## DO THIS
All lines holding the string "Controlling" are to be shown.
-- SUPPLIED RECORDS start --
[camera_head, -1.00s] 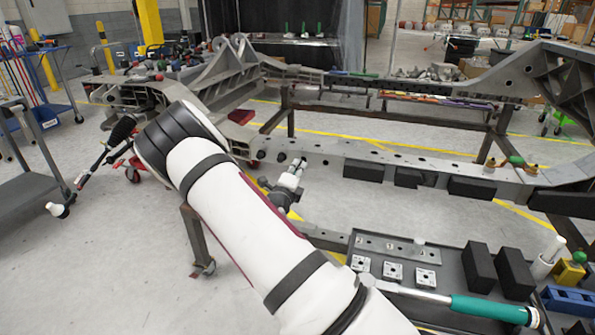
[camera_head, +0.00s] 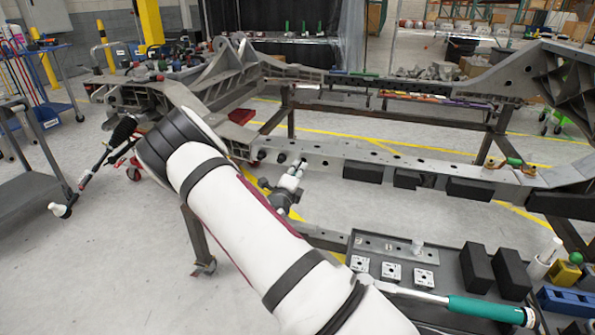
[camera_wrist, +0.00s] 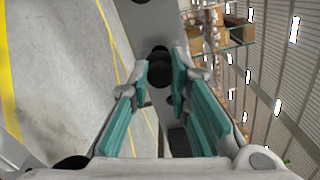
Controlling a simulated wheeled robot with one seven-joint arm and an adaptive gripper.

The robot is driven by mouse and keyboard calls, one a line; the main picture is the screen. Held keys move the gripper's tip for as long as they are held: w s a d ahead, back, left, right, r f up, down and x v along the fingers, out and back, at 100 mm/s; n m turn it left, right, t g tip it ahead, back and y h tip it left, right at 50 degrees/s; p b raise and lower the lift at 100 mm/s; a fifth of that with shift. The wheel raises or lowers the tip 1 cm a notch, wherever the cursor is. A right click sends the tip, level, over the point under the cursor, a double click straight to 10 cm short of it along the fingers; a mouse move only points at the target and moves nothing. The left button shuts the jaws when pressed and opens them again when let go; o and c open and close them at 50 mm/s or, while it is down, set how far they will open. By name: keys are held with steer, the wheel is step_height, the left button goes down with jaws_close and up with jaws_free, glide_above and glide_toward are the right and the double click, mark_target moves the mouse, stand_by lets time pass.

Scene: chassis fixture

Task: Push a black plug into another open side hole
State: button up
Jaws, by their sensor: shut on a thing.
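My gripper (camera_wrist: 160,70) is shut on a black plug (camera_wrist: 160,76), which sits between the tips of the teal-padded fingers in the wrist view. A dark round spot (camera_wrist: 158,52) lies just beyond the plug on the grey rail; I cannot tell whether it is an open hole or part of the plug. In the head view my gripper (camera_head: 297,166) is at the near chassis rail (camera_head: 322,163), close to its side face. Dark holes (camera_head: 330,164) run along that face. The plug is too small to make out there, and whether it touches the rail is unclear.
Black blocks (camera_head: 407,179) are along the rail to the right. A tray with dark blocks (camera_head: 478,268), small white-topped squares (camera_head: 392,271) and a teal-handled tool (camera_head: 485,309) stands in front. A grey cart (camera_head: 38,165) is at left. Floor under the chassis is open.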

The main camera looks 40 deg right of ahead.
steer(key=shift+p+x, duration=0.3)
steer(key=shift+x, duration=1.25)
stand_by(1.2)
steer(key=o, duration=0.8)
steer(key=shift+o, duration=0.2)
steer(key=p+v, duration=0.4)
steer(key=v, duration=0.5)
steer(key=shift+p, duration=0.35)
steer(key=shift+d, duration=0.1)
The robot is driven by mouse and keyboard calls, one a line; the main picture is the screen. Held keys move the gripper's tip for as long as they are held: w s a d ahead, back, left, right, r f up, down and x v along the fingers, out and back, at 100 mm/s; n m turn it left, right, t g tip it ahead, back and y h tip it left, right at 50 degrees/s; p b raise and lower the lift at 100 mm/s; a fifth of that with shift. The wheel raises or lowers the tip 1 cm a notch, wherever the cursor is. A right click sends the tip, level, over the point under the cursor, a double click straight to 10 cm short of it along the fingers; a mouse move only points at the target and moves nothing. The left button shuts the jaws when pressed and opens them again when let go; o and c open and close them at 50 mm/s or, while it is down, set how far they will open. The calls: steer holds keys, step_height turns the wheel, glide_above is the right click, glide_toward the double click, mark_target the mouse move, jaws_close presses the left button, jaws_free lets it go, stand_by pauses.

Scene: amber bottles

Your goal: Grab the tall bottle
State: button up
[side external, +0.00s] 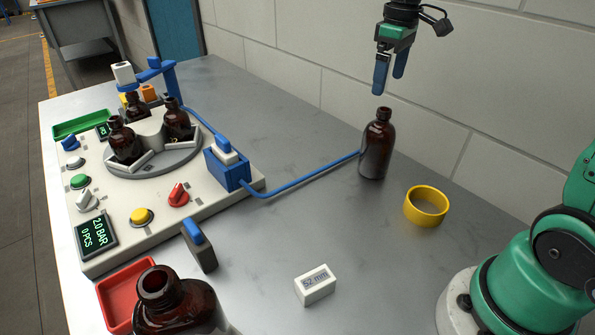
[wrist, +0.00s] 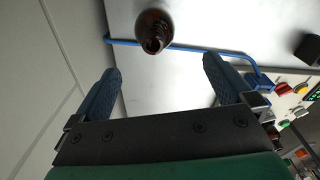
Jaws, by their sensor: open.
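A brown amber bottle (side external: 377,146) stands upright on the grey table, towards the wall, at the end of a blue tube. My gripper (side external: 389,84) is open and empty, with its blue fingers pointing down just above this bottle's mouth in the side view. In the wrist view the gripper (wrist: 162,80) shows both fingers wide apart, and the bottle (wrist: 153,29) lies beyond the fingertips, between their lines. A large amber bottle (side external: 178,308) at the front is cut off by the picture edge. Smaller amber bottles (side external: 124,139) stand on the round turntable.
A yellow ring (side external: 426,206) lies right of the bottle. The blue tube (side external: 300,180) runs from the machine (side external: 110,245) to the bottle. The wall (side external: 480,90) is close behind.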

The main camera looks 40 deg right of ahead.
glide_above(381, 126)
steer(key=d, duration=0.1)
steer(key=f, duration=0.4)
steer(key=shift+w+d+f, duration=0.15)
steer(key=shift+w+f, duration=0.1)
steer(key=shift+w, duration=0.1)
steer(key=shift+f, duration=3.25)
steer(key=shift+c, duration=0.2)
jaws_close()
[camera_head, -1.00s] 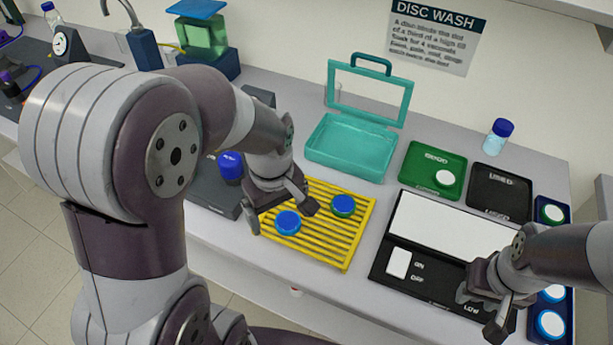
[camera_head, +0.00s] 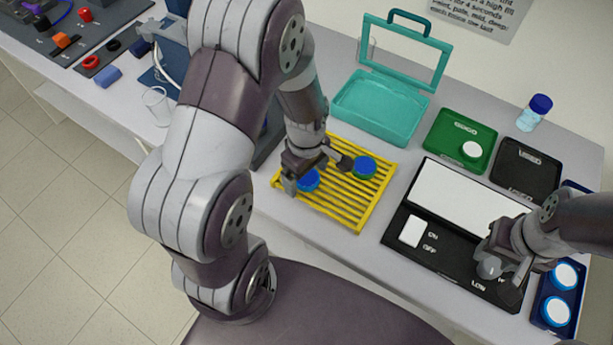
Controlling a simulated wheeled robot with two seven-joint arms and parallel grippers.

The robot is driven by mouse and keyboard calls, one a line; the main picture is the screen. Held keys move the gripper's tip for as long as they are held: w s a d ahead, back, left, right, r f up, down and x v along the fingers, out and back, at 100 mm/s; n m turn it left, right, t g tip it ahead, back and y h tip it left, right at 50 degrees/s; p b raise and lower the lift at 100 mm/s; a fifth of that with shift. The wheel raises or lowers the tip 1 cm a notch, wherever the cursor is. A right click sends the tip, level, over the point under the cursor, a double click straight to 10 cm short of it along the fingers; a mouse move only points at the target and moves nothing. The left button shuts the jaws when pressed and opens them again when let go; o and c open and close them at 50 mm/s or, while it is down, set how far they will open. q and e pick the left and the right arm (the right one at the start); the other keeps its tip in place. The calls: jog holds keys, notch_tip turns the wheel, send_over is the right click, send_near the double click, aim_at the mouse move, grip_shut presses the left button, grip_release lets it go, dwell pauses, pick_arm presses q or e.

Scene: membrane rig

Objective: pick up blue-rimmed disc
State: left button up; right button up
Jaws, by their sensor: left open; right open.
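Two white-topped discs with blue rims, an upper disc (camera_head: 564,276) and a lower disc (camera_head: 556,311), lie in the dark blue tray (camera_head: 541,329) at the right. On the yellow slatted rack (camera_head: 352,222) lie a blue-topped disc (camera_head: 308,181) and another blue-topped disc with a green side (camera_head: 365,167). My left gripper (camera_head: 317,176) is open above the rack, its fingers around or just over the left blue disc; contact cannot be told. My right gripper (camera_head: 501,281) is open and empty over the black panel's right part, left of the blue tray.
The black panel (camera_head: 398,240) has a white screen and an ON/OFF switch. A green tray (camera_head: 438,145) holds a white disc. A black tray (camera_head: 526,171), a blue-capped bottle (camera_head: 532,113) and an open teal case (camera_head: 372,118) stand behind. A clear glass (camera_head: 157,106) stands at left.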

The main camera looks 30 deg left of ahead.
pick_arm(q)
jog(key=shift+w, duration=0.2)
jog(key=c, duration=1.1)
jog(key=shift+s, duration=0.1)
-- SUPPLIED RECORDS end --
## RESPONSE
Controlling a simulated wheeled robot with one seven-joint arm and an adaptive gripper.
Controlling a simulated wheeled robot with two seven-joint arms and parallel grippers.

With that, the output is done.